Tuesday, June 06, 2006

Magical thinking (but vaguely terrifying none the less)

a very drunk very old man showed up at our back door late last night.
I say late, but it was ... about 8? but it was black as pitch outside.

He didn't quite get that he had the wrong house until he saw me over Craig's shoulder (I say shoulder but really I mean the bend in his elbow. I couldn't see over Craig's shoulder) and he waved drunkenly and scampered off.

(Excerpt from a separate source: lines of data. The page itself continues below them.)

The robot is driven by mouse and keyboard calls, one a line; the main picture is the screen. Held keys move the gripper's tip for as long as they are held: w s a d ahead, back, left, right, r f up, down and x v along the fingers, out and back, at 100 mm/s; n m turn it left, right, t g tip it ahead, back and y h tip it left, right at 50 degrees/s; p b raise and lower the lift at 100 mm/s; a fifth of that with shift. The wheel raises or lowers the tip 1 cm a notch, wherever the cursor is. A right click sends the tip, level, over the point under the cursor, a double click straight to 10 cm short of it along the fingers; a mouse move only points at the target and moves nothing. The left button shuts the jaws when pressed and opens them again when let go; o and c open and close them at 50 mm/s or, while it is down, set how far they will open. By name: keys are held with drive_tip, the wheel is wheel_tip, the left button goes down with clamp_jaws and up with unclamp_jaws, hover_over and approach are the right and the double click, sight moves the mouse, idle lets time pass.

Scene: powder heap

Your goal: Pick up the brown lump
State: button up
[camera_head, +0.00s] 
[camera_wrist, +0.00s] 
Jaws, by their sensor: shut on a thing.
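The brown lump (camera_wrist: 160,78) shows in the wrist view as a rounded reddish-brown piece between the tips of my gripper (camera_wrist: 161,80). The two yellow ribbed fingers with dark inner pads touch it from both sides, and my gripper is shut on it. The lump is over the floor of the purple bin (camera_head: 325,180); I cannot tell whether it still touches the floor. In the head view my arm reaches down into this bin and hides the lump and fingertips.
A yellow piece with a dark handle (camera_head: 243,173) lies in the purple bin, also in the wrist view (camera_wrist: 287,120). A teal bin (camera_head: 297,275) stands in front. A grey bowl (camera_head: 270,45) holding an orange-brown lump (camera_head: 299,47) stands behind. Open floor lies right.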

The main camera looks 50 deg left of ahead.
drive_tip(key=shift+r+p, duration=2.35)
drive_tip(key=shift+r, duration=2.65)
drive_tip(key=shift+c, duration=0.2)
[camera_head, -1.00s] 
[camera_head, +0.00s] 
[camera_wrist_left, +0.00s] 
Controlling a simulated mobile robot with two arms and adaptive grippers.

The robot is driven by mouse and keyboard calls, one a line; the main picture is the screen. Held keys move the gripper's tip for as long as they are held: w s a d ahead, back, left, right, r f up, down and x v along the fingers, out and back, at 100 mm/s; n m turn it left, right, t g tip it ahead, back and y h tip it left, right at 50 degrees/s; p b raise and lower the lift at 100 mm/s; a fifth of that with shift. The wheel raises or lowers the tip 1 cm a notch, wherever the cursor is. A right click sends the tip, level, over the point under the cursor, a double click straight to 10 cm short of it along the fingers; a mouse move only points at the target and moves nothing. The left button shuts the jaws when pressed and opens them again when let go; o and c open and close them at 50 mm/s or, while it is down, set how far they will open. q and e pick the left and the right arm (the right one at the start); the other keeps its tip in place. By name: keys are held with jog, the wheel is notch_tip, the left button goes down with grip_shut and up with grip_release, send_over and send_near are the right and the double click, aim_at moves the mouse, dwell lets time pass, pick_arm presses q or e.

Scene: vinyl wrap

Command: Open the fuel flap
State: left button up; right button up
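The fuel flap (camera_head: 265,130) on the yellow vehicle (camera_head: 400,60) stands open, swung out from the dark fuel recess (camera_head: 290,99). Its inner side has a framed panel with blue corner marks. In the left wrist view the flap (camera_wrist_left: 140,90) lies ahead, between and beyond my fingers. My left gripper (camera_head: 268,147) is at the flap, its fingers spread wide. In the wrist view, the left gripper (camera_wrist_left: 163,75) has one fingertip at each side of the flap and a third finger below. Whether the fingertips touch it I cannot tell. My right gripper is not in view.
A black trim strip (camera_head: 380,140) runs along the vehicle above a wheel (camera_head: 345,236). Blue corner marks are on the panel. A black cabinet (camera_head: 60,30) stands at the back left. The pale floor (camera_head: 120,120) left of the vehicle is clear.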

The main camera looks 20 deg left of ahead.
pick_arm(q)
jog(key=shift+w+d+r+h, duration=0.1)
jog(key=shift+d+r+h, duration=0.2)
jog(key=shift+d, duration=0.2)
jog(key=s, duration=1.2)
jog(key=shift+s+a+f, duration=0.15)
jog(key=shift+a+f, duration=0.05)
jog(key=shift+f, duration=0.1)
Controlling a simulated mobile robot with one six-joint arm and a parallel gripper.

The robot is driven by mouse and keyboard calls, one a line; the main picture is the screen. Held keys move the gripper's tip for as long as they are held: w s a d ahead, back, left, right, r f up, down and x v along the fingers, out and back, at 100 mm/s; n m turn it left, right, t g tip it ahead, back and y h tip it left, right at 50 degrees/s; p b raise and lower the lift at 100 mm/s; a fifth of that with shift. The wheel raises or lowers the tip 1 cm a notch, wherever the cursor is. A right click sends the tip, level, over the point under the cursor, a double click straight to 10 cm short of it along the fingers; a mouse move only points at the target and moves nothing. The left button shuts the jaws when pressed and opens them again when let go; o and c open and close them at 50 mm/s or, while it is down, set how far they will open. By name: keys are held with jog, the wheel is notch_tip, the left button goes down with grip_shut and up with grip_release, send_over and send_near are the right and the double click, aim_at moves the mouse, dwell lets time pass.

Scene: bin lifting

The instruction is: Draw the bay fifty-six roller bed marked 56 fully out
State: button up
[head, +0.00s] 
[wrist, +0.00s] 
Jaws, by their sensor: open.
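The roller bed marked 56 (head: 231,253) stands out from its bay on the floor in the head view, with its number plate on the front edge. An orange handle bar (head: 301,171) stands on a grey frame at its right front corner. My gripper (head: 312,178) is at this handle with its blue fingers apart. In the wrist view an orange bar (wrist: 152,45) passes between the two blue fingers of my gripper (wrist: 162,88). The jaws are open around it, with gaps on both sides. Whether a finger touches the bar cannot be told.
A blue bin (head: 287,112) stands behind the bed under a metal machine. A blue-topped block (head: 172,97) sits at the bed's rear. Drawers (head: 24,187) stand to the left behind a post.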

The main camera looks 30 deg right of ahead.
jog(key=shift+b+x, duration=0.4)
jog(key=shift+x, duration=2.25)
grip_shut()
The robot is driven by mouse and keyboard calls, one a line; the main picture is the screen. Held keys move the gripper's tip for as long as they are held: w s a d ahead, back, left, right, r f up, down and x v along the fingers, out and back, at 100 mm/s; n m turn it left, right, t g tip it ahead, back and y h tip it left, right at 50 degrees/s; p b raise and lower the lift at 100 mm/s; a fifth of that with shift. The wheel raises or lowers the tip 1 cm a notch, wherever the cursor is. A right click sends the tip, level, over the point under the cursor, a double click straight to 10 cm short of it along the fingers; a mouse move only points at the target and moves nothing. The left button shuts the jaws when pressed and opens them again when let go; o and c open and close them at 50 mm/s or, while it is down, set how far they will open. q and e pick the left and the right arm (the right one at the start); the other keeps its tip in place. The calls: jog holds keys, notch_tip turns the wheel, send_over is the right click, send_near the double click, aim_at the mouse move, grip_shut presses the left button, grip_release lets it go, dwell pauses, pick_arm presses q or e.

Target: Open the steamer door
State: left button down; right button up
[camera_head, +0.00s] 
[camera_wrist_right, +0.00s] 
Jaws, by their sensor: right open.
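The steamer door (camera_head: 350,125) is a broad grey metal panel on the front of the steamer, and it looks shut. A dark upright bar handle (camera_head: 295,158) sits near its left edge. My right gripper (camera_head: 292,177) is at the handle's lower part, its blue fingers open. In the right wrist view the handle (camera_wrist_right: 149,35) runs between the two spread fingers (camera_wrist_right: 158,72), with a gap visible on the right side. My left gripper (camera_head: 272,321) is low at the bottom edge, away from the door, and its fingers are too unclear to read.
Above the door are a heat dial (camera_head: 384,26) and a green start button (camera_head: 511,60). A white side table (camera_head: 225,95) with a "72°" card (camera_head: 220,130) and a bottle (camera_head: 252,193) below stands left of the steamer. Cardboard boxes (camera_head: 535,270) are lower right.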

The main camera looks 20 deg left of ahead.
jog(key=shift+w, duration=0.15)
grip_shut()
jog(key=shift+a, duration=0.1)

I was vaguely terrified because he didn't turn on our security lights as he left, and they turn on when even a kitten crosses their path.
Craig swears that he saw him going up the side of the house, but I couldn't see him.
Poor drunken man, either that or he was a leprechaun.

Monday, June 05, 2006

3 Things. Only One Of Which Is Serious.

1. I have a severe craving for soup. Specifically Chicken Noodle Soup. My craving is so bad that I am considering breaking out my emergency work soup (chinese chicken and sweet corn with distressing croutons that I consider icebergs to be avoided) on my next break at work. I'm also wondering if I can cope the final 40 minutes until my break without said soup.
EDIT : I have had the soup and the soup was good (yea verily). It lived up to my craving expectations. Probably because I scooped out most of the croutons and the creepy freeze-dried corn kernals.

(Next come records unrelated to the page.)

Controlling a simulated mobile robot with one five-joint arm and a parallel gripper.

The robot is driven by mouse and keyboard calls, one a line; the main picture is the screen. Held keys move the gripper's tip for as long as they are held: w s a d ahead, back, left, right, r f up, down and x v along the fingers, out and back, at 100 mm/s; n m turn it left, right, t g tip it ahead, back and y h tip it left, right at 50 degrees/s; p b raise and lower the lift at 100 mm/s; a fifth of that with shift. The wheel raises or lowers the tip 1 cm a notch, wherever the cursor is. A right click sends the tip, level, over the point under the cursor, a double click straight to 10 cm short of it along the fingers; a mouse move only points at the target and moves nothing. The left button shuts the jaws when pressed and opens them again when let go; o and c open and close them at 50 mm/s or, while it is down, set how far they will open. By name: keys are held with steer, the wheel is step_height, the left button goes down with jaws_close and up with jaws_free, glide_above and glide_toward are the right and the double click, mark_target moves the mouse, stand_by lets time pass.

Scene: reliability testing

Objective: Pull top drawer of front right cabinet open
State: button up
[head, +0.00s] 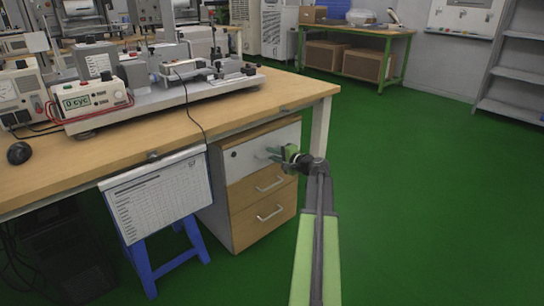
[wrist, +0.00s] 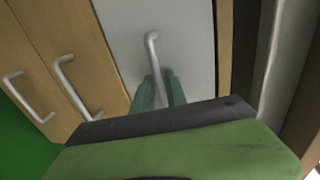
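The cabinet (head: 222,228) stands under the right end of the workbench, with a pale grey top drawer (head: 285,137) over two wooden drawers. The top drawer looks closed, flush with the others. My gripper (head: 272,153) is at the top drawer's front. In the wrist view, the two green fingers of my gripper (wrist: 160,88) sit on either side of the top drawer's metal handle (wrist: 151,38), with the bar between them. The fingers look apart, with no clear grip on the bar. The handle's lower part is hidden behind the fingers and gripper body.
The workbench top (head: 240,115) overhangs the cabinet, with a bench leg (head: 320,128) close to its right. A blue stool (head: 185,245) and a hanging paper sheet (head: 158,195) are at the left. The green floor (head: 430,200) is free at the right.

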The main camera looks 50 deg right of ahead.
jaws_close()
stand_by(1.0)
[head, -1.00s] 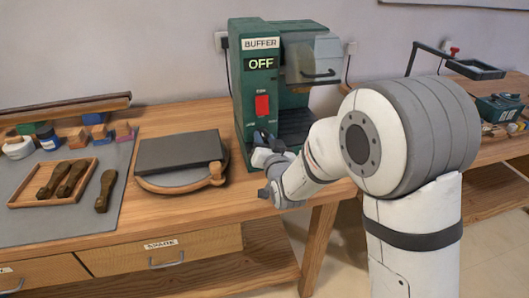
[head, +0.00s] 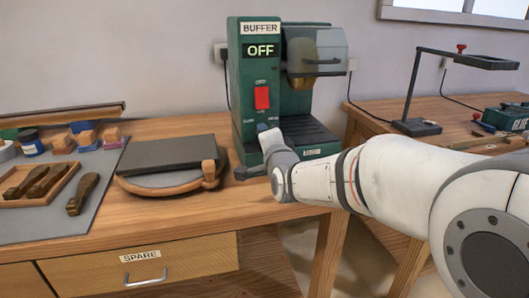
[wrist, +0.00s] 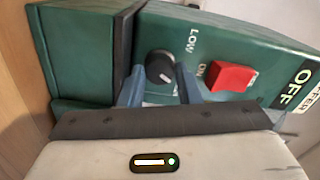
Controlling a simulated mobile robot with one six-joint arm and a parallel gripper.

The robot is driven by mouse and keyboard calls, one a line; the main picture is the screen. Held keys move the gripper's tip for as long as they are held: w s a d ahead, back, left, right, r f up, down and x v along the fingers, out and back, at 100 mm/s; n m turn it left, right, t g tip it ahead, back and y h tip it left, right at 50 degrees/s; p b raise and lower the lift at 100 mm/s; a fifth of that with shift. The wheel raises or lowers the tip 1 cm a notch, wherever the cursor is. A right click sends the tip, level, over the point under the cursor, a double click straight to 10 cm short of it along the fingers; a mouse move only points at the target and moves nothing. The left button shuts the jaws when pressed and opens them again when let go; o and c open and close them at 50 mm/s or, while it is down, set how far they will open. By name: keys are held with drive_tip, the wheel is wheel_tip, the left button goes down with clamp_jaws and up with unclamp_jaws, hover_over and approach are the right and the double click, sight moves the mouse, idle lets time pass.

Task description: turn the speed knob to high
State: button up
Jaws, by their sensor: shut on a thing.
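The green buffer machine (head: 243,100) stands on the wooden bench. The black round speed knob (wrist: 159,62), with a pale pointer mark, is on its front panel in the wrist view. The "LOW" label (wrist: 193,40) is beside the knob; no "HIGH" label is readable. My gripper (wrist: 160,76) has its two blue fingers on either side of the knob, shut on it. In the head view my gripper (head: 266,140) is at the lower front panel and hides the knob. The red switch (head: 262,98) is above it, and the display (head: 261,51) reads "OFF".
A dark slab on a rounded wooden board (head: 165,183) lies left of the machine. A wooden tray (head: 40,195) with dark-handled tools is farther left. A lamp-like stand (head: 416,126) is on the right bench. Open bench lies in front of the machine.

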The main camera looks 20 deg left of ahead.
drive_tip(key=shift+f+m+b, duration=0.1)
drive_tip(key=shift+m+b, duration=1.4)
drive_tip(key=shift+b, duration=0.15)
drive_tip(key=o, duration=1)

2. Sometimes I get a frisson of fear (allllliteration) about moving to London. I checked with Craig and he gets the same thing too. Luckily never really at the same time so the fear gets cancelled out. But the fear is about doing something totally new, living somewhere totally new, getting a job that is not in the food service industry or in a call centre. And the fear is eclipsed by excitement naturellement. (oh! proximity to Paris! I am too too excited)

3. I think I have, in a very loose, hypochondriac-al way, Anomic Aphasia (Anomic Aphasia is characterized by an inability to recall proper names and names of objects. Speech is fluent and grammatical.) because I seem to be completely incapable of saying or writing the word Burrito without very specifically thinking about it. And just to be annoying, it is one of our favourite meals.

As such at least once a week we have a conversation which goes :
Sarah : Hey babylove! what d'you want to have for dinner?
Craig : I don't know, what do you want?
Sarah : I was thinking enchil-FUCK! burritos.

or, in this also very common scenario, Craig is much more amused
Sarah : Hey babylove! what d'you want to have for dinner?
Craig : I don't know, what do you want?
Sarah : I was thinking enchiladas.
Craig : enchiladas?
Sarah : yea ... oh damnitall. Burritos.

In fact, a couple of months ago Craig and I were in the supermarket and we were approaching the mexican-food section, so I was getting ready and preparing myself to say Burritos ...
Sarah : ooh, get enchilada mix
Craig : ok
(See, he hears me say it so often that sometimes he'll ignore it.)
At this point I'm looking at Craig and waiting for him to acknowledge how for once I said... the right ...
Sarah : oh fuck! I said it again didn't I!?
I completely didn't notice. I thought I'd said Burritos.